If you have a table space that contains more than one table, and the data used to build the dictionary comes from only one or a few of those tables, the data compression might not be optimal for the remaining tables. Therefore, put a table that you want to compress into a table space by itself, or into a table space that only contains tables with similar kinds of data.
- Existing exit routines
- An exit routine is executed before compressing or after decompressing, so you can use DB2 data compression with your existing exit routines. However, do not use DB2 data compression in conjunction with DSN8HUFF. (DSN8HUFF is a sample edit routine that compresses data using the Huffman algorithm, which is provided with DB2. This adds little additional compression at the cost of significant extra CPU processing.
- Logging effects
- If a data row is compressed, all data that is logged because of
SQL changes to that data is compressed.
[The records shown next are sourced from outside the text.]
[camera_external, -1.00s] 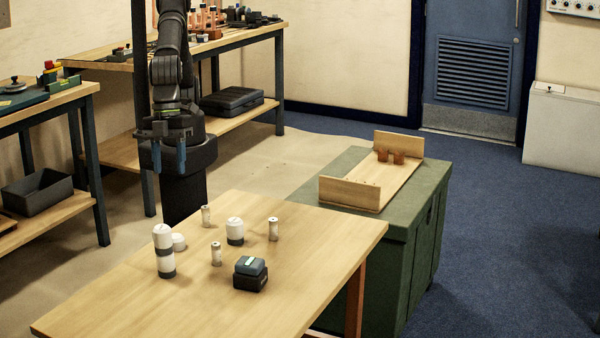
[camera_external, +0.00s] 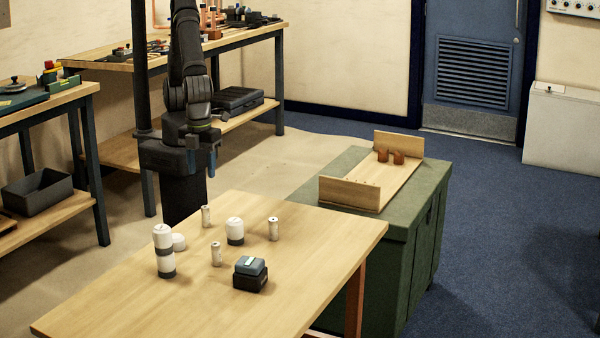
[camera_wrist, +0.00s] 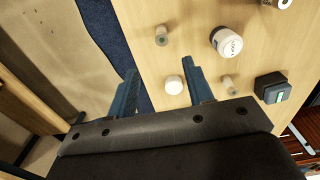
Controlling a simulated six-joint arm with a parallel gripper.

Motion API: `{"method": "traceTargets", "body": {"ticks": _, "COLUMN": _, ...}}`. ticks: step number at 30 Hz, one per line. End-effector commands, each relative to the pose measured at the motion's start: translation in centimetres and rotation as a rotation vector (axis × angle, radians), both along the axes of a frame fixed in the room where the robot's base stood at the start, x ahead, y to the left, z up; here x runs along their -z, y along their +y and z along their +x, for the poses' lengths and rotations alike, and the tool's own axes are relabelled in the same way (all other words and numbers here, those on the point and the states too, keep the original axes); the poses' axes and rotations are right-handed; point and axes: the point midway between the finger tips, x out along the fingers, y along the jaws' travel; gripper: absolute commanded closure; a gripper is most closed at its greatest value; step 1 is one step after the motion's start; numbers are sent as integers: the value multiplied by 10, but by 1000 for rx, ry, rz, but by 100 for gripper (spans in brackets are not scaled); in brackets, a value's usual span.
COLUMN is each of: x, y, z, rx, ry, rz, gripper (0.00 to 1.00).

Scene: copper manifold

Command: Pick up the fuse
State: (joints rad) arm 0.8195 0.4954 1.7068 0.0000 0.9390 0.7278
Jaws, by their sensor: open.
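Several small pale cylinders with metal-looking ends, like fuses, stand upright on the wooden table: one at the back left (camera_external: 206,216), one nearer the front (camera_external: 216,254) and one at the right (camera_external: 273,229). I cannot tell which is the task's fuse. Two small cylinders show in the wrist view, one near the top (camera_wrist: 161,36) and one right of the fingers (camera_wrist: 229,85). My gripper (camera_external: 203,160) is above and behind the table's back edge, apart from everything on it.
A tall white-and-grey stack (camera_external: 164,252), a low white cap (camera_external: 179,242), a white jar (camera_external: 235,231) and a dark box (camera_external: 250,274) stand close among the cylinders. A wooden tray (camera_external: 349,193) lies on a green cabinet at right. The table's front is clear.

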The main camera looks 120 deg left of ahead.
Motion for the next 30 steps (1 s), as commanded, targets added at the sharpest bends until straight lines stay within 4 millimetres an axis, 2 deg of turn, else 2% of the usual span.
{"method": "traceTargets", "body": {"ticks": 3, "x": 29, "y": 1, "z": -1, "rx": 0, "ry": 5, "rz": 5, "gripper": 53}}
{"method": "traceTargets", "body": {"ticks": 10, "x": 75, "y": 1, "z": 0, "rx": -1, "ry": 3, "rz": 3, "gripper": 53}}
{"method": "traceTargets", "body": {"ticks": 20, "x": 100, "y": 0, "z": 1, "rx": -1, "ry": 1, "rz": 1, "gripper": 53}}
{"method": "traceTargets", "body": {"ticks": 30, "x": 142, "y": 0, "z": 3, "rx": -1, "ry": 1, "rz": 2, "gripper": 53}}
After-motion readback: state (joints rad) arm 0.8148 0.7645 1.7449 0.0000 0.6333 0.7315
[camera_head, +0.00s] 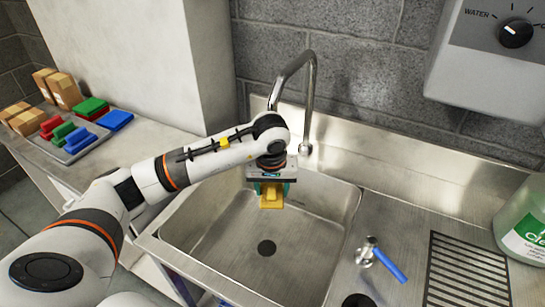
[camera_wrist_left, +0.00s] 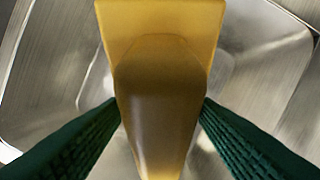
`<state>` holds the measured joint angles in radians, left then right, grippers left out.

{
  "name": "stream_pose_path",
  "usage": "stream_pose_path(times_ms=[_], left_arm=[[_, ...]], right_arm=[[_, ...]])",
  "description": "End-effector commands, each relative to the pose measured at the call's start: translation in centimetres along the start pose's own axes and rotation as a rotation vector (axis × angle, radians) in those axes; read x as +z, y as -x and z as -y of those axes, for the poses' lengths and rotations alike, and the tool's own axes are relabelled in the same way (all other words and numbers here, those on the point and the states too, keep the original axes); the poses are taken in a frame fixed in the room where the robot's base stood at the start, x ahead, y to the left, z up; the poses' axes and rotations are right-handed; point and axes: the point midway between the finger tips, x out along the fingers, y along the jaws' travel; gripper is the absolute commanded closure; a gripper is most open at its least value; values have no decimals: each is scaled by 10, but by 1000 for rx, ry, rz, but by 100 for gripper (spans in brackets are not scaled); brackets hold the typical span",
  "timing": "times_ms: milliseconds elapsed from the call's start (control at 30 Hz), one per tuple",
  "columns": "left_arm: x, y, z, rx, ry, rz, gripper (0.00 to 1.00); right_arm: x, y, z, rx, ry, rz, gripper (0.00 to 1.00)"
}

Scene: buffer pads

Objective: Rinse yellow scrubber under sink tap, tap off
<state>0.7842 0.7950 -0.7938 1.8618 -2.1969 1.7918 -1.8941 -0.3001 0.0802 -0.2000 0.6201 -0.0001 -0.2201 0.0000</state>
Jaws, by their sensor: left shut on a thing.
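The yellow scrubber (camera_head: 271,196) hangs from my left gripper (camera_head: 271,187) over the back of the sink basin. The left wrist view shows the yellow scrubber (camera_wrist_left: 160,90) large, with its handle between the two green fingers. The metal sink (camera_head: 225,232) is empty, with a dark drain in its floor. The curved tap (camera_head: 309,100) rises behind the basin, and my left wrist covers part of it. No water stream is visible. A lever with a blue handle (camera_head: 388,263) stands on the counter right of the basin. My right gripper is not in view.
A tray (camera_head: 72,155) with red, green and blue pads sits on the left counter, beside cardboard boxes (camera_head: 58,90). A wall unit with a black knob (camera_head: 516,33) marked WATER is at upper right. A green-labelled bottle (camera_head: 524,225) stands right of a dark grate (camera_head: 467,272).

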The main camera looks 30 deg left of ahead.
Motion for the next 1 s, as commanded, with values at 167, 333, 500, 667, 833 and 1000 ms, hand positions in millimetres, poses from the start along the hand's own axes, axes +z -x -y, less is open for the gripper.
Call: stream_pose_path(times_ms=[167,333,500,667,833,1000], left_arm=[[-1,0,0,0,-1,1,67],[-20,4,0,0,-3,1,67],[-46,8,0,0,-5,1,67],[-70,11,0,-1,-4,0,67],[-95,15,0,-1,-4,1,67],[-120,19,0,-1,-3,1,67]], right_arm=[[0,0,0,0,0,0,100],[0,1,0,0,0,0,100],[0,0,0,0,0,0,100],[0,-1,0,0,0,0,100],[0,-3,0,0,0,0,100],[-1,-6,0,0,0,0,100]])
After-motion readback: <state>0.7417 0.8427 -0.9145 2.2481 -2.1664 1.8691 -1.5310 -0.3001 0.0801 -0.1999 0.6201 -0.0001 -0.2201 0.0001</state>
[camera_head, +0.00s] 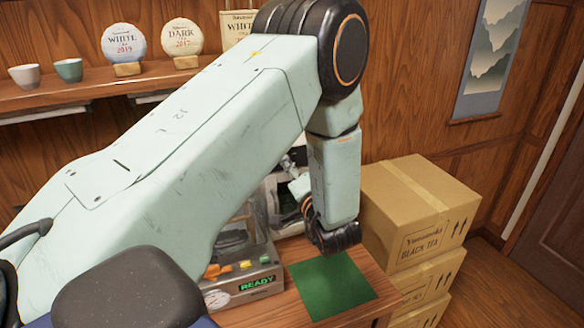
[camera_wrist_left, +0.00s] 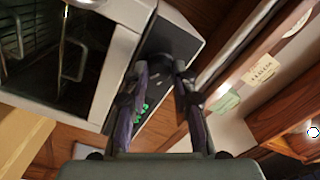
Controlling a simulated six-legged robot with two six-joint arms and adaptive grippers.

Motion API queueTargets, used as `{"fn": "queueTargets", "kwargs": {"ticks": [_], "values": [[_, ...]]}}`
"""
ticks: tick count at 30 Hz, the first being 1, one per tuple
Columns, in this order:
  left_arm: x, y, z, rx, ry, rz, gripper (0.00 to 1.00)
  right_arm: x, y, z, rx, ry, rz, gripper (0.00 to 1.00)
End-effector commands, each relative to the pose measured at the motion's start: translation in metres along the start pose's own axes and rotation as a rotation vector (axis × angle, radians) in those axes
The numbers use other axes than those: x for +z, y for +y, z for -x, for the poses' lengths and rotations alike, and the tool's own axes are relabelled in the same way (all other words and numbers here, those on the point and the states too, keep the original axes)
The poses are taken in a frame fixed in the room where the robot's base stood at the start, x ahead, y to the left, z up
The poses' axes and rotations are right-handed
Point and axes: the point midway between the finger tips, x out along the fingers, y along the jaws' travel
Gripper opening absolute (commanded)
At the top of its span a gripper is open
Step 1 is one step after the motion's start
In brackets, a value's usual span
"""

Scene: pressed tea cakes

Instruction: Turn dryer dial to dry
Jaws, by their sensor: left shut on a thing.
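In the left wrist view the dryer is a pale-framed box (camera_wrist_left: 122,62) with a dark glass door and a metal handle, tilted in the picture. Beside the door is its dark control panel (camera_wrist_left: 187,28) with small green lit text. A dark round dial (camera_wrist_left: 172,52) is on the panel, partly covered by my fingers. My left gripper (camera_wrist_left: 161,75) is shut on the dial, with a finger at either side. The dial's marking cannot be read. In the head view my left arm hides most of the dryer and the gripper's tips. My right gripper is not in view.
A machine with coloured buttons and a READY display (camera_head: 257,284) stands on the wooden table, beside a green mat (camera_head: 332,285). Stacked cartons (camera_head: 415,205) stand at the right. A wall shelf (camera_head: 75,95) holds cups and tea cakes.

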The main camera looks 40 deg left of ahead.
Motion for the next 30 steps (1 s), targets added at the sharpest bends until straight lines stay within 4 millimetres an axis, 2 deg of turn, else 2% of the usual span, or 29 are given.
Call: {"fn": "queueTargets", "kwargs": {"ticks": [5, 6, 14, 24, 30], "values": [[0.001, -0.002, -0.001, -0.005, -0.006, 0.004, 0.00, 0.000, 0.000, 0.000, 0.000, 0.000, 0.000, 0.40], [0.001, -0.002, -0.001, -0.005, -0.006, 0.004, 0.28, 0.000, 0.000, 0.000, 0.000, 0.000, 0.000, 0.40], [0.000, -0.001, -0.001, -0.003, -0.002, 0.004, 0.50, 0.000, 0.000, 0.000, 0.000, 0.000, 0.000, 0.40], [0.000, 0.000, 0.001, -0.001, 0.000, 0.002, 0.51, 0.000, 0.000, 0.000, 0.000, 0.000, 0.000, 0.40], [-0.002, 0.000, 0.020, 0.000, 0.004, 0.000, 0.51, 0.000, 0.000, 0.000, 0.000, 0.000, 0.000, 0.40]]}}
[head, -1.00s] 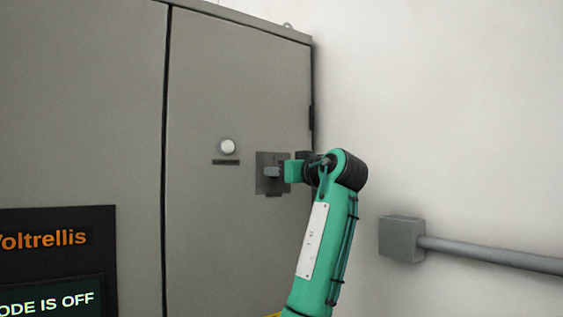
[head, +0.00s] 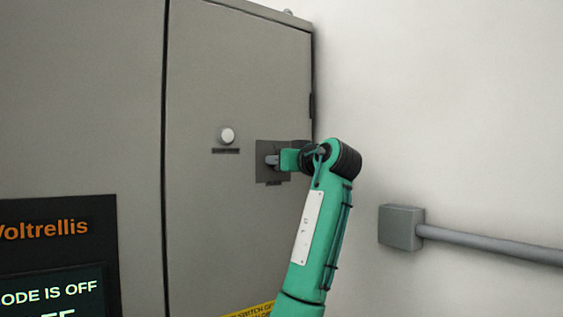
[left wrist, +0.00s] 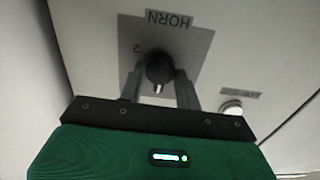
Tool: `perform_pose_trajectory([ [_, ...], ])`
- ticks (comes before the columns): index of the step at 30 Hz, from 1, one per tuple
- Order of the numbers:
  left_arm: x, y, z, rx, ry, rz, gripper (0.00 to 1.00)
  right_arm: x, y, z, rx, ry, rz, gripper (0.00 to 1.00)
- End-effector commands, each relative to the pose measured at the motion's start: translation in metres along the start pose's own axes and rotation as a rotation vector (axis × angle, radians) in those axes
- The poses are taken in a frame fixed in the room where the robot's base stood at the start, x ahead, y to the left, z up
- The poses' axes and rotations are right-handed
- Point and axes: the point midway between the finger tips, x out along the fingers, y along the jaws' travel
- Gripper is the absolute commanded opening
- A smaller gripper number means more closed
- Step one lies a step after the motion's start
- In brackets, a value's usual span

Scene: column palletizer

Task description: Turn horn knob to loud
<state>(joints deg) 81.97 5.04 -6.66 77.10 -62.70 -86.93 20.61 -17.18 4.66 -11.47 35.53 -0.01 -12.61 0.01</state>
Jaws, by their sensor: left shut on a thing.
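The horn knob (left wrist: 160,68) is a dark round knob with a white pointer mark. It sits on a grey plate (left wrist: 190,45) labelled HORN, which appears upside down in the left wrist view, with a "2" beside the knob. My left gripper (left wrist: 161,78) is shut on the knob, one finger on each side. In the head view the plate (head: 263,176) is on the cabinet door near its right edge, and my left gripper (head: 273,160) reaches it from the right. There the fingers hide the knob. The white pointer faces the gripper's body. My right gripper is not in view.
A white round button (head: 227,136) with a dark label is left of the plate on the grey cabinet door (head: 220,220). A display panel (head: 60,260) is at lower left. A grey box with a conduit (head: 400,228) is on the white wall at right.

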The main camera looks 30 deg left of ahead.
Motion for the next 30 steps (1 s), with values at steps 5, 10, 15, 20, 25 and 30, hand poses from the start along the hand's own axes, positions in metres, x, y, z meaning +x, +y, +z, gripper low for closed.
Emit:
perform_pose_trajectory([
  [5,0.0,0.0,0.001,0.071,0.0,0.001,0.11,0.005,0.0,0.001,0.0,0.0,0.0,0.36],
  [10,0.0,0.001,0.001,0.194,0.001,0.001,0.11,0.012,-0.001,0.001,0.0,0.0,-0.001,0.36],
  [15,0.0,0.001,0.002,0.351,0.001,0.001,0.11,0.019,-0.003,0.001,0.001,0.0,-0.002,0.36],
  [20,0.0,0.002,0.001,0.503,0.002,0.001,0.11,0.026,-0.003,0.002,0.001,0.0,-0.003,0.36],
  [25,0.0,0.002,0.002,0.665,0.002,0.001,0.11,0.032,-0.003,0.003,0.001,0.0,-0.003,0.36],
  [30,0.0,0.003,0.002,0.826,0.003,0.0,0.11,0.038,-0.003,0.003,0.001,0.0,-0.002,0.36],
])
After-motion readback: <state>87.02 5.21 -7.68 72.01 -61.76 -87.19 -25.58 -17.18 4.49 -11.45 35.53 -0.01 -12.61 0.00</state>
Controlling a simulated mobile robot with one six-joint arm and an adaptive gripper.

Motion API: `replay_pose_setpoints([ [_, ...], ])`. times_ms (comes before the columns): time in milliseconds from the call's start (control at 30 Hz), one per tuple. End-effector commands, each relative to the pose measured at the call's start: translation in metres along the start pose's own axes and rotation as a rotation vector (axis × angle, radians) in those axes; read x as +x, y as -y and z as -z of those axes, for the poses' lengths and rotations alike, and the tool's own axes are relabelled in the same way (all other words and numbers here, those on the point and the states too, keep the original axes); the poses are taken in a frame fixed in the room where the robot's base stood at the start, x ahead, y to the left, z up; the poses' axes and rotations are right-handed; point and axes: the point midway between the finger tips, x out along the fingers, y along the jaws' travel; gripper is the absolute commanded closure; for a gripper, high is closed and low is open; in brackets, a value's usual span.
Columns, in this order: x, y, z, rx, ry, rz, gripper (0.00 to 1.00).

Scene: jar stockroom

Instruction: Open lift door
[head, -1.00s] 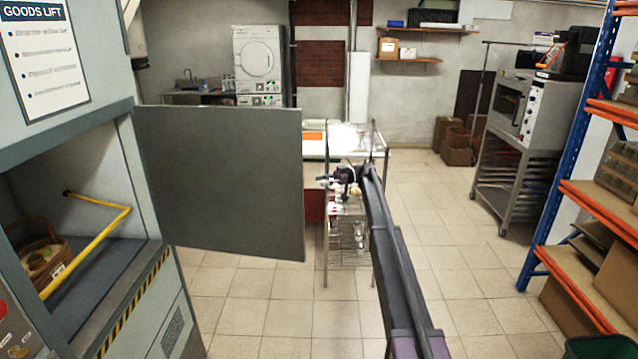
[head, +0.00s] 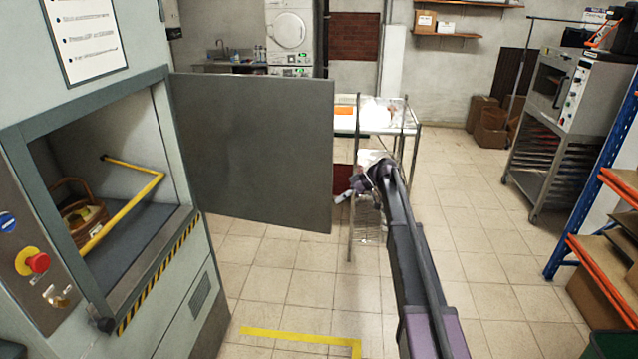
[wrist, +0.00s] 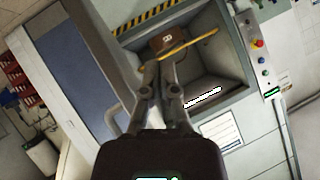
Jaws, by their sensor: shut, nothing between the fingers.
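The lift door (head: 255,150) is a flat grey panel standing wide open, swung out to the right of the goods lift (head: 190,285). In the wrist view the door (wrist: 78,60) is a blue-grey panel at left, with a pale curved handle (wrist: 112,118) near its lower edge. My gripper (head: 345,196) is shut and empty just right of the door's free edge in the head view; I cannot tell the gap in depth. In the wrist view my gripper (wrist: 157,72) points toward the lift opening.
A yellow bar (head: 135,208) crosses the lift opening, with a wicker basket (head: 82,215) behind it. A red stop button (head: 36,262) is on the lift front. A metal table (head: 400,130) stands behind my arm. An orange-beamed rack (head: 615,185) is at right. Tiled floor between is clear.

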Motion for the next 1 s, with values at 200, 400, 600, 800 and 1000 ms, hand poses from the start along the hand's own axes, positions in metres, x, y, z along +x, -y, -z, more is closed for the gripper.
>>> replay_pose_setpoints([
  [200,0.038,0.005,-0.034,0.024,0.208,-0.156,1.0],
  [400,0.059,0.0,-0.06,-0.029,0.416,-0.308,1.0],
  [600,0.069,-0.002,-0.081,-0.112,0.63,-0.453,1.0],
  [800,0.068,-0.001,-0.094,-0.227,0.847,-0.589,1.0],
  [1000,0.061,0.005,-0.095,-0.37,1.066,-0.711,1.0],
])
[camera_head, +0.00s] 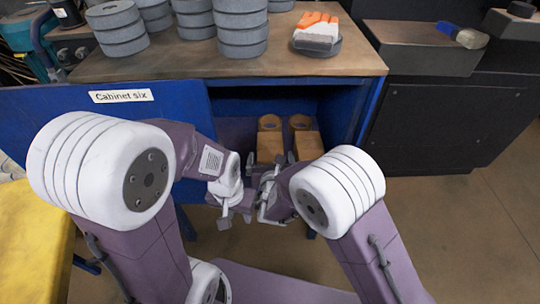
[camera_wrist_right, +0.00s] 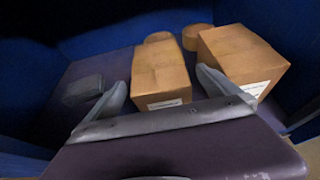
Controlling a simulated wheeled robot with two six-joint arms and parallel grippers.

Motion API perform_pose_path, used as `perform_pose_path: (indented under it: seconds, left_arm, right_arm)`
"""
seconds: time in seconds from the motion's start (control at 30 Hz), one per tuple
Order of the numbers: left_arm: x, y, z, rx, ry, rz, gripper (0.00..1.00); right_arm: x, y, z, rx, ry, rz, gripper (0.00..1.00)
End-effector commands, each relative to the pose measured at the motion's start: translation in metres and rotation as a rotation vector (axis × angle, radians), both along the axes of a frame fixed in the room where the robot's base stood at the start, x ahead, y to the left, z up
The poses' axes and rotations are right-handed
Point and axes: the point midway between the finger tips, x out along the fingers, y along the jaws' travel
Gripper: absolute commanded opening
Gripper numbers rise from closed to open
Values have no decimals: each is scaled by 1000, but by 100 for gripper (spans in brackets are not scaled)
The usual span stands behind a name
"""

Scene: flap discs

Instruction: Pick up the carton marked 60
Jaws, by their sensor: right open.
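Two brown cartons stand inside the open blue cabinet, one on the left (camera_head: 269,147) and one on the right (camera_head: 308,146). In the right wrist view, the left carton (camera_wrist_right: 162,72) lies ahead between the fingers of my right gripper (camera_wrist_right: 160,77). The right carton (camera_wrist_right: 240,58) is beyond the right finger, which covers part of it. Both carry white labels on their near faces, too small to read. My right gripper (camera_head: 270,172) is open and empty at the cabinet opening. My left gripper (camera_head: 235,213) is lower, outside the cabinet; its jaw opening is unclear.
Two brown round pieces (camera_wrist_right: 197,37) sit behind the cartons. A small grey block (camera_wrist_right: 83,90) lies left of them in the cabinet. The cabinet door (camera_head: 150,115) reads "Cabinet six". The tabletop (camera_head: 170,62) above holds stacked grey discs (camera_head: 242,28) and an orange-white item (camera_head: 317,31).

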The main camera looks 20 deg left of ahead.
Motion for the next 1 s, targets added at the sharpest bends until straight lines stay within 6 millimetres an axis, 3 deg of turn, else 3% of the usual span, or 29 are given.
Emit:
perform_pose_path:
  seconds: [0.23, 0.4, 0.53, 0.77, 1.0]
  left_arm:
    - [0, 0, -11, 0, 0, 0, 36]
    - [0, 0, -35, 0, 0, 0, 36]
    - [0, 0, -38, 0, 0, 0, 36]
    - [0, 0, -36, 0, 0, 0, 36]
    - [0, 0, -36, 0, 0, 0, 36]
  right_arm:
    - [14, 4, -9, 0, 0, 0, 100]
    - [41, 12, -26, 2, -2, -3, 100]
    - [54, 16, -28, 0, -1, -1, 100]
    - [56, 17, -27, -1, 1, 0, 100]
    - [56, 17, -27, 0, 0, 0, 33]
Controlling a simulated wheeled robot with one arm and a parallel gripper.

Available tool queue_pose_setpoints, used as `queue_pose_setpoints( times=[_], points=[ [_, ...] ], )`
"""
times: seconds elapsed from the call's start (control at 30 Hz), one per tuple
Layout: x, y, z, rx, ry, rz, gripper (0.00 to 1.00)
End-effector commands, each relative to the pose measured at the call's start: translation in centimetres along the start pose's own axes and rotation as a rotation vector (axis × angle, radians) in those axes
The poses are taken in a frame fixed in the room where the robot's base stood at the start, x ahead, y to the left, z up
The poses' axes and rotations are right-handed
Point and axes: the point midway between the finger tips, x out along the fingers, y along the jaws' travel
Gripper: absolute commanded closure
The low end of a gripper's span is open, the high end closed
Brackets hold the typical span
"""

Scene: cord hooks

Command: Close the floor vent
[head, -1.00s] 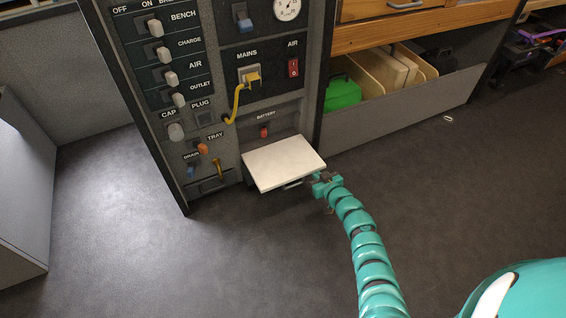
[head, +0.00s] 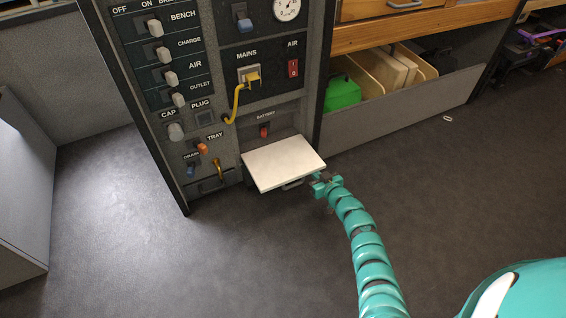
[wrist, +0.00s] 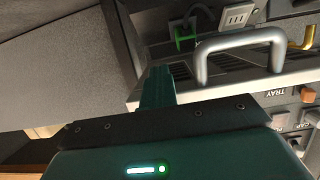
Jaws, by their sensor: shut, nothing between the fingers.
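No floor vent is clearly visible in the head view; the lower front of the grey cabinet is partly behind the white-topped tray (head: 284,162), which sticks out. The wrist view shows dark slats (wrist: 180,71) right beside my finger, possibly the vent. A small green piece (wrist: 185,36) and a pale slotted plate (wrist: 236,18) are behind it. My gripper (head: 322,178) is shut and empty, low at the tray's right front corner. In the wrist view my gripper (wrist: 157,80) points at the slats; contact cannot be told.
The tray's grey handle (wrist: 240,42) arches close to my finger on the right. Above the tray are a red battery switch (head: 264,132) and a yellow cord (head: 238,102). A green case (head: 343,93) stands in the shelf at right. The floor (head: 120,240) in front is clear.

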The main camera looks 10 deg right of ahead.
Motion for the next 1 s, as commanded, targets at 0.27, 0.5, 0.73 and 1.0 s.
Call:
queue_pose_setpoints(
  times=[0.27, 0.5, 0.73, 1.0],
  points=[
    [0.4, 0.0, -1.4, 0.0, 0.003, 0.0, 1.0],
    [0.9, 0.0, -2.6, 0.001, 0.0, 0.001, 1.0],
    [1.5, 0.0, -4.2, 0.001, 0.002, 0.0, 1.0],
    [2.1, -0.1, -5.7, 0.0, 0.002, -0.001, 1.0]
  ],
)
Thus, you can expect less
logging for insertions and deletions; the amount of logging for updates
varies. Applications that are sensitive to log-related resources can
experience some benefit with compressed data.
External routines that read the DB2 log cannot interpret compressed data without access to the compression dictionary that was in effect when the data was compressed. However, using IFCID 306, you can cause DB2 to read log records of compressed data in decompressed format. You can retrieve those decompressed records by using the IFI function READS.
- Distributed data
- DB2 decompresses data before transmitting it to VTAM®.